人口世界一の中国では、経済成長に伴い大学進学率も上昇しており、現在では毎年1,000万人近くが大学に入学しています。

大学生が増えれば、自ずと競争が激しくなるのが就職活動です。

国有企業や、IT系を中心とした大手成長企業、さらには外資系の企業が人気ですが、これらと並び、根強い人気を誇っているのが政府機関(公務員)です。

安定性も重要なポイントですが、年金や住宅の取得など福利厚生が手厚いそうで、これが大きな魅力になっています。

また、中国では共産党と政府が一体となっていますので、公務員として実績を積むことで、将来政権の中枢に進む道も開けてきます。

もちろん、職種と地位によっては、賄賂(袖の下)で私腹を肥やすことも可能なのでしょうが、習近平政権が強力に進める汚職撲滅運動により、このあたりの動きはますます水面下に潜り、実態が見えにくくなっています。

中国人の若者の進路は、海外留学生の増加、新興企業の台頭、さらに起業ブームなどもあり多様化が進んでいます。しかし私の印象では、最も優秀な学生については、国内の有名大学に進学し、政府機関や国有企業に就職するルートが今なお主流のように思われます。

日本で言えば、東大法学部から法曹へ、あるいは財務官僚へという進路に相当しますでしょうか?

大都市勤務の人気職種は競争倍率2,000倍以上に

国家公務員採用試験は、毎年12月に行われ、6月の高考(全国統一大学入試)とともにニュースでも大きく報じられる風物詩になっています。

毎年、受験者数や競争倍率が話題となるのですが、今年は採用予定者数が14,537名と、昨年の28,533名からほぼ半減となり、極めて厳しい競争となることが見込まれています。

受験者数は、今月初めの出願締切の時点の集計で127万人、平均の倍率は87.4倍となっています。最終的には140万人を超え、100倍に迫るものと見込まれています。

昨年は受験者数166万人、倍率58.9倍でしたので、採用予定者数の減少を見て受験をあきらめた学生も多いようですが、それでも倍率は急上昇となりました。

生まれた年の違いにより、進学や就職の門戸が広がる、あるいは狭まることは日本でもあり、「運」と言うしかないのですが、中国における公務員志望の学生にとっては強烈な逆風となっています。

採用予定者数の急減には、今年3月の全国人民代表大会で、税制に関する改革が承認され、歳入部門について、地方政府への権限委譲が行われたことが影響しています。

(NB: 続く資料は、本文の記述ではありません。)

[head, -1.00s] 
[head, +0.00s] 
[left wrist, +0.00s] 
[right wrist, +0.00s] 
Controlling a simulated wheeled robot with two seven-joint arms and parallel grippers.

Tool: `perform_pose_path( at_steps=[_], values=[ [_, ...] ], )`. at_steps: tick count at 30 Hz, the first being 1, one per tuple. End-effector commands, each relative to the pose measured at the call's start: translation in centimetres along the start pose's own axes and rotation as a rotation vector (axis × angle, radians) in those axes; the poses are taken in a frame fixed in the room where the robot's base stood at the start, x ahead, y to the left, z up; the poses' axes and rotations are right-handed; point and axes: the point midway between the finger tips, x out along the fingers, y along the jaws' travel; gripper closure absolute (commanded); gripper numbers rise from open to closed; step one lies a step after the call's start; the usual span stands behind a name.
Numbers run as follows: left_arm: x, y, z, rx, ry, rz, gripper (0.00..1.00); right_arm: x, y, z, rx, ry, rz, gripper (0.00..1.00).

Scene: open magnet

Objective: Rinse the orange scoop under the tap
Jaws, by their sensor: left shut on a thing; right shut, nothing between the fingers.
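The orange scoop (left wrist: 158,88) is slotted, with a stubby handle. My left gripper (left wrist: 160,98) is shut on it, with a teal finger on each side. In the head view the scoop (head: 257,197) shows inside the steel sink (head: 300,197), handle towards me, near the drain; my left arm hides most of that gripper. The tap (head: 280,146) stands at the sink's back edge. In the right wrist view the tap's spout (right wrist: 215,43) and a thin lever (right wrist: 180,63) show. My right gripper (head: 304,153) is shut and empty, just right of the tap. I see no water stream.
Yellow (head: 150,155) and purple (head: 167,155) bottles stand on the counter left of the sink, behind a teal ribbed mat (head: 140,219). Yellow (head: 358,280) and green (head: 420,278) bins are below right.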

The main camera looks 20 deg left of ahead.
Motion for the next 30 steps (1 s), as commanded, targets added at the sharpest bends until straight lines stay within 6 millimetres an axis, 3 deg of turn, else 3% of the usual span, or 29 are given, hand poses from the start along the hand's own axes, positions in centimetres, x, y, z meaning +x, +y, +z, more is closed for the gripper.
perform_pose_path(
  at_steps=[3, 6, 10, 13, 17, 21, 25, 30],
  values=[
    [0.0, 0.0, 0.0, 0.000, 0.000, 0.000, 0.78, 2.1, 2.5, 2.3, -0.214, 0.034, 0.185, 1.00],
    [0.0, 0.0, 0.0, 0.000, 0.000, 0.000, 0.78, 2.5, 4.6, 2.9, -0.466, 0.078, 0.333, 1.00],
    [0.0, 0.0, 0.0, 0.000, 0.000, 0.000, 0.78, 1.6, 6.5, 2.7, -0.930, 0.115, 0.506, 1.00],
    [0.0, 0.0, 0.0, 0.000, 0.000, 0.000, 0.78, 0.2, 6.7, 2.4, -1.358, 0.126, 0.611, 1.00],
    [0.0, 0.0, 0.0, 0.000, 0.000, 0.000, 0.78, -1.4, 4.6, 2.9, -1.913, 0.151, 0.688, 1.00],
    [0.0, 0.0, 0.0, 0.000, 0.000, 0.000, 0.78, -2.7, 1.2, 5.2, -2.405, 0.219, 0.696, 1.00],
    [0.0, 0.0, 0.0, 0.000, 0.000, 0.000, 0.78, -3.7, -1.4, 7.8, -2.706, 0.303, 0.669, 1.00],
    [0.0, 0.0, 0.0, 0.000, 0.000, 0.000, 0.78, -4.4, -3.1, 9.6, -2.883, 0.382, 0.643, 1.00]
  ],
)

税務部門の採用予定者数は、昨年は17,701名と、全体の62%を占めていたのですが、今年は6,046名と3分の1にまで減少し、全体に占める割合も41%まで低下しています。

実際の試験は、勤務地と職種が細かく指定され、それぞれについて行われますので、大都市での勤務で人気の職種ですと、さらに競争倍率が高くなります。今年は、南部広東省の気象部門の倍率が最も高く、採用予定1名に対し4,000名以上が出願しているそうです。

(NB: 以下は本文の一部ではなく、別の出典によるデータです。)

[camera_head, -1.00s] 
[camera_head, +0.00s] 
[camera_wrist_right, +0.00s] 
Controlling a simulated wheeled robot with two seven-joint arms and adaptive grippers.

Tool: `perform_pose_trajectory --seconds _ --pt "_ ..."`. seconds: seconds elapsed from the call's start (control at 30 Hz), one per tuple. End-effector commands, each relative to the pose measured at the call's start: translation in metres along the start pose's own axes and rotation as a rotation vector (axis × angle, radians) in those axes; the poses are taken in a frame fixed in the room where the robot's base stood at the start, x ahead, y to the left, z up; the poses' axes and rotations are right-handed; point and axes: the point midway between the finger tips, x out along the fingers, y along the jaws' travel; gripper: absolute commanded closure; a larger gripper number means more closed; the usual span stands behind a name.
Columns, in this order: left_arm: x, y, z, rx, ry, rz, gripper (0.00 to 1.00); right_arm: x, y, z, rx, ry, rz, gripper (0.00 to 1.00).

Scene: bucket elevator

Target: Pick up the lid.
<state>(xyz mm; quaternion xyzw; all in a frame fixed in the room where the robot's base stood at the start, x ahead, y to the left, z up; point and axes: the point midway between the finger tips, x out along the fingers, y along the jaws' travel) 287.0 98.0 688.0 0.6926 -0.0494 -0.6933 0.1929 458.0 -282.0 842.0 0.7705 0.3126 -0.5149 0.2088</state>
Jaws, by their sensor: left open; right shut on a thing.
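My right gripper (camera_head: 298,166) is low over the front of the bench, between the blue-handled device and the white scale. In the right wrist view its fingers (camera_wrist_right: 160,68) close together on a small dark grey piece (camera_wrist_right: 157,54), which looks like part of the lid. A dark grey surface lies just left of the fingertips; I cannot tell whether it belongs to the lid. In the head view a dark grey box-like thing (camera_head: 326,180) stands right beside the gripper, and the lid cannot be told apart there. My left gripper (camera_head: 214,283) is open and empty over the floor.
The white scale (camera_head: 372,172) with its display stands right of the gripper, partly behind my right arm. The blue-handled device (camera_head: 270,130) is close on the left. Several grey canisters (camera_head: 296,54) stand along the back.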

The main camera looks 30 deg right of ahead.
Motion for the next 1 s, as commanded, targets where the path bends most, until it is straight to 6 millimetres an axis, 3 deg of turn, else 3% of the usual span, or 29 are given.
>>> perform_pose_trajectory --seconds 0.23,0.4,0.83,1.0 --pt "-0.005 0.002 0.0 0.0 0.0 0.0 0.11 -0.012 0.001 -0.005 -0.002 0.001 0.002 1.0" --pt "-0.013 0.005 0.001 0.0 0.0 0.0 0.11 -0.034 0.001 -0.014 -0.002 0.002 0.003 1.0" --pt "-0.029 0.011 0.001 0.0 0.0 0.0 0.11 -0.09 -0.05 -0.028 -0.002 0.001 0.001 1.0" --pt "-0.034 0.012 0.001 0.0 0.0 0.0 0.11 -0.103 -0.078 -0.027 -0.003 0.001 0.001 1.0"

また、上海市と四川省の税務部門も、2,000倍以上の競争になっています。坂道合同オーディション(乃木坂46、欅坂46、けやき坂46の新メンバー募集)並みと言ったら、受験生に怒られてしまうでしょうか?

合格者の多くは、来年秋に採用され、概ね2年間、下積みの仕事に励むことになります。彼らがそれぞれの場所で成果を挙げることを、また不合格となった受験生が、良い進路を得られることを願いたいと思います。

日本でも公務員の人気は根強いですが、中国では全てが桁違いと認識させられるニュースでした。